The Times and life of
Fray Luis de Leon (1527-1591)

How do I get to understand the essence of a man who lived 450 years ago in a strange country, spoke a language different than mine and acted in a time when state and religion ruled supremely and totally coordinated one with the other? Across the linguistic, temporal, geographical and cultural divide, I can only look at him through the prism of other people’s minds: translators, interpreters, historians and intellectuals.

Michel Foucault often sounded deep reservations about the possibility of a truly ethical interpretation. No text can ever have a moment when it is stable and fixed in meaning. An interpretation, being a text itself, requires further commentary. "Between word and image, between what is depicted by language and what is uttered … the unity begins to dissolve; a single and identical meaning is not immediately common to them. And if it is true that the image still has the function of speaking, of transmitting something consubstantial with language, we must recognize that it already no longer says the same thing.”[1] Interpretation is always a violation of the original message. Thus, imagining the life of a man across the ages falls short without the proper means of getting directly to him through what he said in his writings, letters, other people’s living memories of him, etc. Not being in good possession of Spanish proved an obstacle in trying to write this paper. Therefore, suspicion, vigilance as well as respect, were my companions as I walked through other people’s translations and interpretations, selective and politicized as they are bound to be. Maintaining strict neutrality was a worthwhile effort, not always possible. I am much more attuned to the accounts by Jewish historians, even if I am wary of certain exaggerations.

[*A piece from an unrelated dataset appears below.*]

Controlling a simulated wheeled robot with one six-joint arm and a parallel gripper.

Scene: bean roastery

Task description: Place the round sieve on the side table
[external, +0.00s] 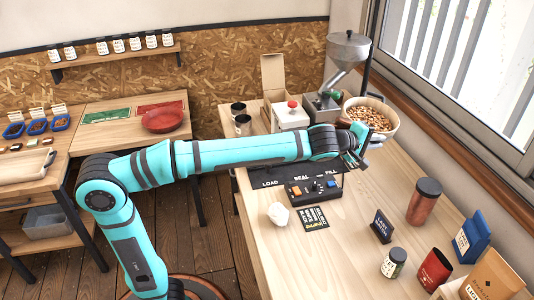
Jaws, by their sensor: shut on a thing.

Luis de Leon was a descendant of conversos, a Spanish Golden age humanist, a poet, translator, writer, an Augustinian monk, and professor at Salamanca University. He lived in the sixteenth century in Spain and left his mark on his country’s cultural legacy. I will try to describe the events and atmosphere of the times leading to the century during which he lived. I will also try to focus, rightly or wrongly, on his converso experience at a time when conversos, even on the third or fourth generational level, were singled out, with unmitigated vigor, for merciless scrutiny by the Holy Inquisition, in complicity with the Spanish monarchy.

Jessica and the Old Christians

What did it mean to be a converso during that time in Europe? We don’t have many contemporary literary allusions to the inhospitable environment in which conversos lived in those days. There is Cervantes, presumably a converso himself, expressing admiration for Luis de Leon and writing the first known novel “Don Quixote”, a masked Jew according to Ruth Reichelberg. We get a small, but telling, glimpse in Shakespeare’s “The Merchant of Venice” of what it must have been like.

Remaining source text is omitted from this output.